Still The Only Man To Beat Obama, Was A Black Panther, Meet Bobby Rush


Aside from Bill Ayers any number of people have influenced the Presidents decision to preside over an America in decline, there was Bobby Rush, a former Black Panther who handed Obama his first and only ass-whoopin in Politics.  It may have been the radicals who educated him, but it was the Latte-Liberals who glommed onto his every word as if it was pure magic.  What they love most about him is his shared belief in an engineered decline and the tech savvy to do it..  I qoute an New Yorker article on the rise of Obama..


The rise of Barack Obama includes one glaring episode of political miscalculation. Even friends told Mr. Obama it was a bad idea when he decided in 1999 to challenge an incumbent congressman and former Black Panther, Bobby L. Rush, whose stronghold on the South Side of Chicago was overwhelmingly black, Democratic and working class.
Mr. Obama was a 38-year-old state senator and University of Chicagolecturer, unknown in much of Mr. Rush’s Congressional district. He lived in its most rarefied neighborhood, Hyde Park. He was taking on a local legend, a former alderman and four-term incumbent who had given voters no obvious reason to displace him.
Mr. Rush’s name recognition started off at 90 percent, Mr. Obama’s at 11. Then Mr. Rush’s son was murdered, leading Mr. Obama to put his campaign on hold. Later, while vacationing in Hawaii with his family, he missed a high-profile vote in the Legislature and was pilloried. (One Chicago Tribune editorial began, “What a bunch of gutless sheep.”) Then President Clinton endorsed Mr. Rush.
“Campaigns are always, ‘What’s the narrative of the race?’ ” said Eric Adelstein, a media consultant in Chicago who worked on the Rush campaign. “In a sense, it was ‘the Black Panther against the professor.’ That’s not a knock on Obama; but to run from Hyde Park, this little bastion of academia, this white community in the black South Side — it just seemed odd that he would make that choice as a kind of stepping out.”
The episode revealed a lot about Senator Obama — now running for president, against the odds again and with a relatively slim résumé. It showed his impatience with the frustrations of his state Senate job; his outsize confidence; his fund-raising powers; his broad appeal; and his willingness to be what Abner J. Mikva, a former congressman and supporter, calls “a very apt student of his own mistakes.”

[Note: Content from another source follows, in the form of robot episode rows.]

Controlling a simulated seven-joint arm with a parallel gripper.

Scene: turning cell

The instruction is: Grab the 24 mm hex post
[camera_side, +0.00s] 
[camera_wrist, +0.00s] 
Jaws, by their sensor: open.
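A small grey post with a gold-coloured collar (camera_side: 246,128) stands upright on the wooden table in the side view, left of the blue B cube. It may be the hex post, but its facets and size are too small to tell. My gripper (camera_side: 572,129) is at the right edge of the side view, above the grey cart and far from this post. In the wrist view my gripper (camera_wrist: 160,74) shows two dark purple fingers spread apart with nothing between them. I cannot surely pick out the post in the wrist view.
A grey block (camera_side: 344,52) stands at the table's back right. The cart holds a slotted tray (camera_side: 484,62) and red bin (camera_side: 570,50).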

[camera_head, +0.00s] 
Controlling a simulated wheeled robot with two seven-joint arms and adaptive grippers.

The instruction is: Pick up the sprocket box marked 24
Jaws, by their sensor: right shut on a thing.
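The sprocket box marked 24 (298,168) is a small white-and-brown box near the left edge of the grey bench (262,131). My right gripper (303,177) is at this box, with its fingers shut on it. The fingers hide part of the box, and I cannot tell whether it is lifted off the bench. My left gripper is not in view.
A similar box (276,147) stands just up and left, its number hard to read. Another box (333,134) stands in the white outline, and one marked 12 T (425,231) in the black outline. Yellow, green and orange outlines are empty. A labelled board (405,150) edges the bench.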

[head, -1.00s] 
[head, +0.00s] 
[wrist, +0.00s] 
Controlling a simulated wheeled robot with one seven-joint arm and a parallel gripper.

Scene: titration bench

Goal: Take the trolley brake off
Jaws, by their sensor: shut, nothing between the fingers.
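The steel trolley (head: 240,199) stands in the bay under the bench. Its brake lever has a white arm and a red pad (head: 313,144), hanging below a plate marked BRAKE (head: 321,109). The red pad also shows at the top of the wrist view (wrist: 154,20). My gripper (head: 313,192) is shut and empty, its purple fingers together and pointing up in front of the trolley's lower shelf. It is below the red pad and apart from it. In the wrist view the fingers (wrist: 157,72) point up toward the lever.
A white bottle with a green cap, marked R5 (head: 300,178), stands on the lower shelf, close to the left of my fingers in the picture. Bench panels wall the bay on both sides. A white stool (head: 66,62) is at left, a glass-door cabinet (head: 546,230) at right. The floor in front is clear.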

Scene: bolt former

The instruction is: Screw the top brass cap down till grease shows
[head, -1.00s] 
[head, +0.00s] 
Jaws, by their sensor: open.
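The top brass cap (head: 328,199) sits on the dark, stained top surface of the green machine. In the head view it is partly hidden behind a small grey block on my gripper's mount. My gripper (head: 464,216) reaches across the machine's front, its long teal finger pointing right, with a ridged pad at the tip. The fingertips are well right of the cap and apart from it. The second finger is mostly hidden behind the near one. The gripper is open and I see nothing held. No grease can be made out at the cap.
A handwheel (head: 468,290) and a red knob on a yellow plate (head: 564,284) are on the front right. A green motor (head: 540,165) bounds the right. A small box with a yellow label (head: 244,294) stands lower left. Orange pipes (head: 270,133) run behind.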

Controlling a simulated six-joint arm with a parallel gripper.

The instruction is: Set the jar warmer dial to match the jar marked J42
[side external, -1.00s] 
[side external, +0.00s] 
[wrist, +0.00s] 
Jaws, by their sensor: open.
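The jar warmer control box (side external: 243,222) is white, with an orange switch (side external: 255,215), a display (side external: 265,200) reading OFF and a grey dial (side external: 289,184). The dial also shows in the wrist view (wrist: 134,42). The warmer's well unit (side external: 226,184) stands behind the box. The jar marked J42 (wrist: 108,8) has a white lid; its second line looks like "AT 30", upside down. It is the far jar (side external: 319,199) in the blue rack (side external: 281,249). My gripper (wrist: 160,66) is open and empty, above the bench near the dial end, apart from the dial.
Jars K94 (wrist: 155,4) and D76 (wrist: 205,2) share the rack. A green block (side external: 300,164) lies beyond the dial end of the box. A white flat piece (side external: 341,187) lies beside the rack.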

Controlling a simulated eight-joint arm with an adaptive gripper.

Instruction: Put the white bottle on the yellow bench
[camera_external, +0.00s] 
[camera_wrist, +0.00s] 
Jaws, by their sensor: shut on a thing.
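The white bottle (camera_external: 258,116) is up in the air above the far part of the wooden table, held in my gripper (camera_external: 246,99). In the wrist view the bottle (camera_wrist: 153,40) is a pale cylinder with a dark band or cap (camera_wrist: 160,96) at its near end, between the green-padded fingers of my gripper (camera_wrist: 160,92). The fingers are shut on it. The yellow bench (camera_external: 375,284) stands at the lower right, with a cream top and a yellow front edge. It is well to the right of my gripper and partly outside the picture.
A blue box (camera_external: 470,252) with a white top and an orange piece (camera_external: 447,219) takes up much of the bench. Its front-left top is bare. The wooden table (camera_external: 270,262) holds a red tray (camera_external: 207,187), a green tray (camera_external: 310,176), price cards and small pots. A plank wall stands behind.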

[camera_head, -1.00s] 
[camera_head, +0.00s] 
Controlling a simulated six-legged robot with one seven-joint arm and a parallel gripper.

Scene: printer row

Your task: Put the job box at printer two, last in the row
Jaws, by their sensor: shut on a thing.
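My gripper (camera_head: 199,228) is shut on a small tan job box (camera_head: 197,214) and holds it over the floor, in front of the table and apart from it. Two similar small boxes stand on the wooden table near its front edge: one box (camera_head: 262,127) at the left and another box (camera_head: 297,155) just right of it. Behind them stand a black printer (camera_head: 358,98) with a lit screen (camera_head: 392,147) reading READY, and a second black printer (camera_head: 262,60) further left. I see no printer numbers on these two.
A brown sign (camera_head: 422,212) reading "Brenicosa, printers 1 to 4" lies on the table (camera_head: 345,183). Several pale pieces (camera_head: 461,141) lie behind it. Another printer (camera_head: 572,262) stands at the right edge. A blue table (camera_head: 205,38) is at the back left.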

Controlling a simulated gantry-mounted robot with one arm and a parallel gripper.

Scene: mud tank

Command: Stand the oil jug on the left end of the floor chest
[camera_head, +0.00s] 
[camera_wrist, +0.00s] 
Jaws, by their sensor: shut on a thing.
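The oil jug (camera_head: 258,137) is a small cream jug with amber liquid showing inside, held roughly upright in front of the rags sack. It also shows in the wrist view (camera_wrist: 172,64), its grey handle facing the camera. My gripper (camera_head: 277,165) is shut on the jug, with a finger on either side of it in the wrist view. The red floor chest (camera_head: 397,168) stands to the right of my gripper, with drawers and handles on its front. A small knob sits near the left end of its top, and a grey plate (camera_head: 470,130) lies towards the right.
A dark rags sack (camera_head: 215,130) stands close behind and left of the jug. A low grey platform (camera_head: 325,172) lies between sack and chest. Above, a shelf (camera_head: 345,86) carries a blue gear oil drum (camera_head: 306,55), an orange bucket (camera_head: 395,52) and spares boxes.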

It also shed light on the complicated ways that class has played out in Mr. Obama’s political career as a factor entangled with his race. Class emerged as a subtext in the Congressional campaign, along with generational differences that separate Mr. Obama from older black politicians.
He might have fared better if he had jumped into the race sooner, campaigned even harder and found a way to speak more effectively to working-class black voters, people involved with that campaign say. But most say they doubt he could have won. It is hard to take out an incumbent, and though Mr. Rush may have looked vulnerable after losing a lackluster campaign against Mayor Richard M. Daley in early 1999, he was not vulnerable enough.
“He was blinded by his ambition,” Mr. Rush said. “Obama has never suffered from a lack of believing that he can accomplish whatever it is he decides to try. Obama believes in Obama. And, frankly, that has its good side but it also has its negative side.”